AIM OF THE TASK:
Transcribe only the part of the material below that begins at the line containing "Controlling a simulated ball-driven" and ends at the line containing "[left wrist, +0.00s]", with both kept and images left out.
***** PROVIDED DATA *****
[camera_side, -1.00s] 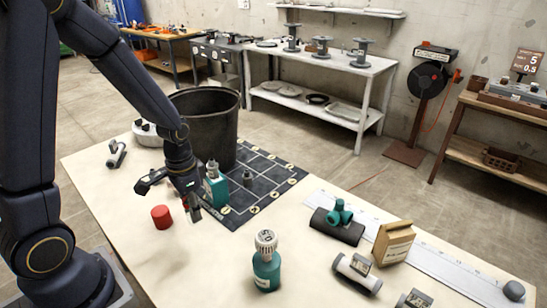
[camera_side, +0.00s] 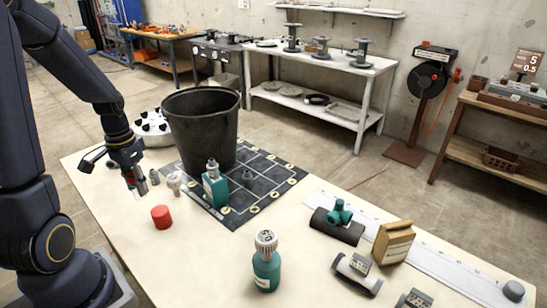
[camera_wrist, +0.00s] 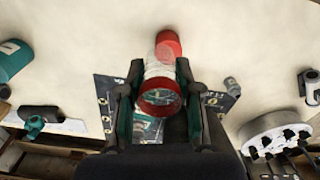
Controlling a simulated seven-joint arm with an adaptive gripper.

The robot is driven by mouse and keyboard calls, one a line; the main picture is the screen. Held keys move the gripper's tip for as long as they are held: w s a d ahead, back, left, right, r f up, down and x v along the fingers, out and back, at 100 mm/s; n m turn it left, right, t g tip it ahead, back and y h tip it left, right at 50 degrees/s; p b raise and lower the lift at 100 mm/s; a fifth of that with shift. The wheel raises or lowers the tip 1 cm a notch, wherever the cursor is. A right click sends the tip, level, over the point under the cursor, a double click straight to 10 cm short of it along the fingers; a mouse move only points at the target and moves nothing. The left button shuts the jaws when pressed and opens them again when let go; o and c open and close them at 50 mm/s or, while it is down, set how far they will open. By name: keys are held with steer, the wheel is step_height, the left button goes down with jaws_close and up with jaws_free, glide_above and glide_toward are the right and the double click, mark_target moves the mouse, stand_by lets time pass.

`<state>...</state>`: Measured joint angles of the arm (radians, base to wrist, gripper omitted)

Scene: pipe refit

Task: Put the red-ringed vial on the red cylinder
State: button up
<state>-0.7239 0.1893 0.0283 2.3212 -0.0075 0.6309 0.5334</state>
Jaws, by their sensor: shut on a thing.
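My gripper (camera_side: 134,188) is above the table, to the left of the red cylinder (camera_side: 161,217) in the side view. In the wrist view my gripper (camera_wrist: 160,92) is shut on the red-ringed vial (camera_wrist: 160,90), a clear tube with a red rim facing the camera. The red cylinder (camera_wrist: 168,42) shows just past the vial's far end. The vial hides part of it, and I cannot tell whether they touch from that view. In the side view the cylinder stands on the table apart from my gripper. The vial is mostly hidden there by the fingers.
A black bucket (camera_side: 201,125) and a teal bottle (camera_side: 215,188) stand on the dark grid mat (camera_side: 240,214). Small fittings (camera_side: 174,183) stand close right of my gripper. A white round holder (camera_side: 152,130) is behind. Another teal bottle (camera_side: 266,270) is in front. Table around the cylinder is clear.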

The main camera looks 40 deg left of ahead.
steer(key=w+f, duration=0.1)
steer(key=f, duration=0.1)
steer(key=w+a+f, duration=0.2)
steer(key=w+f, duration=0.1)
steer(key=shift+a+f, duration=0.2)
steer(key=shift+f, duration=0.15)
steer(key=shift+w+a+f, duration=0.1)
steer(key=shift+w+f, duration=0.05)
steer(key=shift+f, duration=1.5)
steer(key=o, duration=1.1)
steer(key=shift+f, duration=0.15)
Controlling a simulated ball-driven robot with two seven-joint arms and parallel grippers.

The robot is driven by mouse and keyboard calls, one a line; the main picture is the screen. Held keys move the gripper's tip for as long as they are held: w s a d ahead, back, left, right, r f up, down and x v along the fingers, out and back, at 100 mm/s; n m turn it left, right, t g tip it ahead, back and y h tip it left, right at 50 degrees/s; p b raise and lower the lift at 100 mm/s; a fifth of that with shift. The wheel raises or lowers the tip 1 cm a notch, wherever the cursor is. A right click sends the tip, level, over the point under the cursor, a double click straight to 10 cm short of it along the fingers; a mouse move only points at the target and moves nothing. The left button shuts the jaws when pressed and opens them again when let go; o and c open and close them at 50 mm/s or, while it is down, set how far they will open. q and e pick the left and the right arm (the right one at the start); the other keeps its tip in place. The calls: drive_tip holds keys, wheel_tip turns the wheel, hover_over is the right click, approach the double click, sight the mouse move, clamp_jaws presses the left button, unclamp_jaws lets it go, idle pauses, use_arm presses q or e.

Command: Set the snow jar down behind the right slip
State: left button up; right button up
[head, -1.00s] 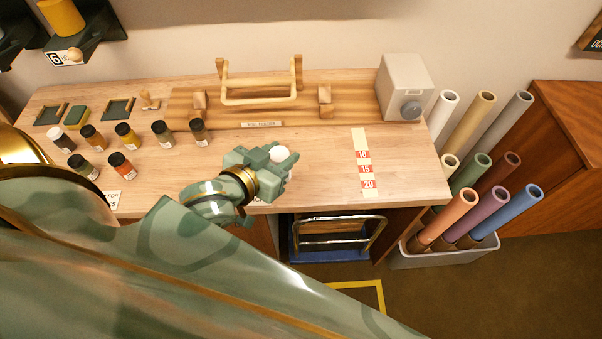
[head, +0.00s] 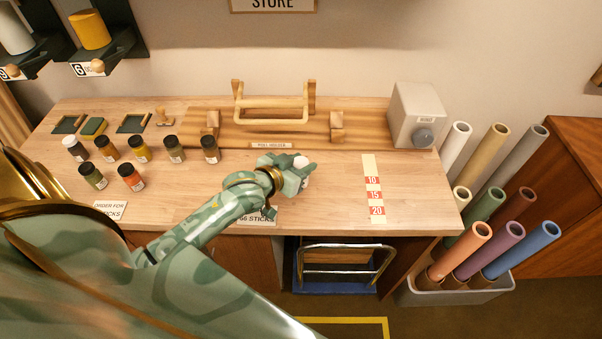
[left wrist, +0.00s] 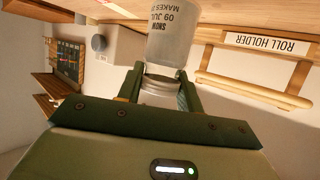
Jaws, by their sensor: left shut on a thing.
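The snow jar (head: 302,163) is pale and mostly hidden by my left gripper (head: 296,175) in the head view. In the left wrist view the jar (left wrist: 174,38) shows a label reading SNOW, and the gripper's fingers (left wrist: 160,88) are shut on its narrower end. The gripper holds it over the worktop, in front of the roll holder. The right slip (head: 258,221), reading STICKS, lies at the front edge, partly covered by my arm, nearer and left of the jar. The left slip (head: 110,210) lies at the front left. My right gripper is not in view.
Several dark-capped jars (head: 174,149) stand on the left of the table (head: 330,190). The roll holder (head: 271,133) and a grey box (head: 417,115) stand at the back. A numbered strip (head: 374,190) lies at right. Bare wood lies between strip and gripper.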

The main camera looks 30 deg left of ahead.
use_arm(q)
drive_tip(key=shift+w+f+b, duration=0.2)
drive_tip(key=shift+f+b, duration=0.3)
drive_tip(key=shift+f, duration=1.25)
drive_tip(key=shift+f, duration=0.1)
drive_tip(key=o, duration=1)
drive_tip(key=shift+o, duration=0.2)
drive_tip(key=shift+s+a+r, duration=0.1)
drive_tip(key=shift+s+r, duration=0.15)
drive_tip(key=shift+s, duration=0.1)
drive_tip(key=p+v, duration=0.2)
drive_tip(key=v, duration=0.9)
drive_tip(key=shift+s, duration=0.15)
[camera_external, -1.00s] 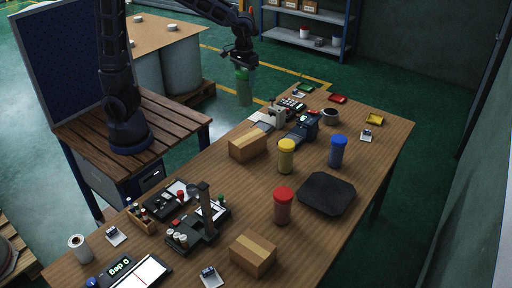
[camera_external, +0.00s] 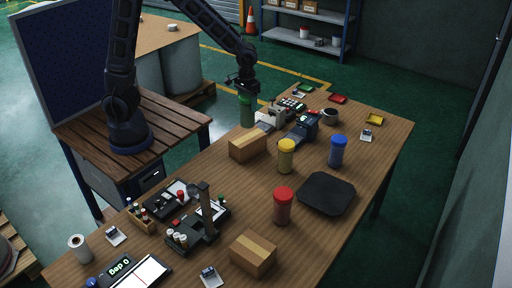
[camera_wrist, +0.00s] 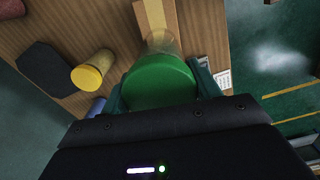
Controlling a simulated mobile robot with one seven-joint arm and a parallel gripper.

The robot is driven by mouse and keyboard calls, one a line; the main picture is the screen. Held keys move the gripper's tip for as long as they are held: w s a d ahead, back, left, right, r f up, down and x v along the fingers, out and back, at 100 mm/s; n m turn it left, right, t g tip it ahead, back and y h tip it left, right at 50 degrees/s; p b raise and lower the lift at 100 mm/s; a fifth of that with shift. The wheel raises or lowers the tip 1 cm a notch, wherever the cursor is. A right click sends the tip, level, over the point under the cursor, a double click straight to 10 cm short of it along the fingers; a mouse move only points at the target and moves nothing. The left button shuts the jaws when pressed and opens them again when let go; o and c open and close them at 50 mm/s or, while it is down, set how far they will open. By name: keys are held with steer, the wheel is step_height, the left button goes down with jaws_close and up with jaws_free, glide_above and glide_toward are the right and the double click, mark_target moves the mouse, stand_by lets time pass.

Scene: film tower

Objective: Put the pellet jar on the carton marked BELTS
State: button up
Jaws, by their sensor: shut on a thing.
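My gripper (camera_external: 244,90) is shut on a green-lidded jar (camera_external: 248,112), held upright above the table's far-left edge. In the wrist view its green lid (camera_wrist: 160,82) fills the space between the fingers, with the clear body below. A taped brown carton (camera_external: 250,145) lies on the table just below and nearer the camera than the jar; part of it shows in the wrist view (camera_wrist: 153,14). A second taped carton (camera_external: 253,256) lies at the table's near end. No marking is readable on either carton, and the jar's contents cannot be made out.
Jars with yellow (camera_external: 286,155), blue (camera_external: 338,150) and red (camera_external: 283,205) lids stand on the wooden table (camera_external: 240,192). A dark mat (camera_external: 326,193) lies at the right. Devices (camera_external: 300,129) stand just right of the held jar. A black stand (camera_external: 206,222) rises nearer the camera.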

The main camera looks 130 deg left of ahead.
*****
RESULT:
Controlling a simulated ball-driven robot with two seven-joint arms and parallel grippers.

The robot is driven by mouse and keyboard calls, one a line; the main picture is the screen. Held keys move the gripper's tip for as long as they are held: w s a d ahead, back, left, right, r f up, down and x v along the fingers, out and back, at 100 mm/s; n m turn it left, right, t g tip it ahead, back and y h tip it left, right at 50 degrees/s; p b raise and lower the lift at 100 mm/s; a fifth of that with shift. The wheel raises or lowers the tip 1 cm a notch, wherever the cursor is. A right click sends the tip, level, over the point under the cursor, a double click straight to 10 cm short of it along the fingers; a mouse move only points at the target and moves nothing. The left button shuts the jaws when pressed and opens them again when let go; o and c open and close them at 50 mm/s or, while it is down, set how far they will open. q and e pick the left and the right arm (the right one at the start); the other keeps its tip in place. The calls: drive_tip holds keys, wheel_tip turns the wheel, hover_over is the right click, approach the double click, sight the mouse move, clamp_jaws presses the left button, unclamp_jaws lets it go, idle pauses, use_arm presses q or e.

Command: Set the snow jar down behind the right slip
State: left button up; right button up
[head, -1.00s] 
[head, +0.00s] 
[left wrist, +0.00s] 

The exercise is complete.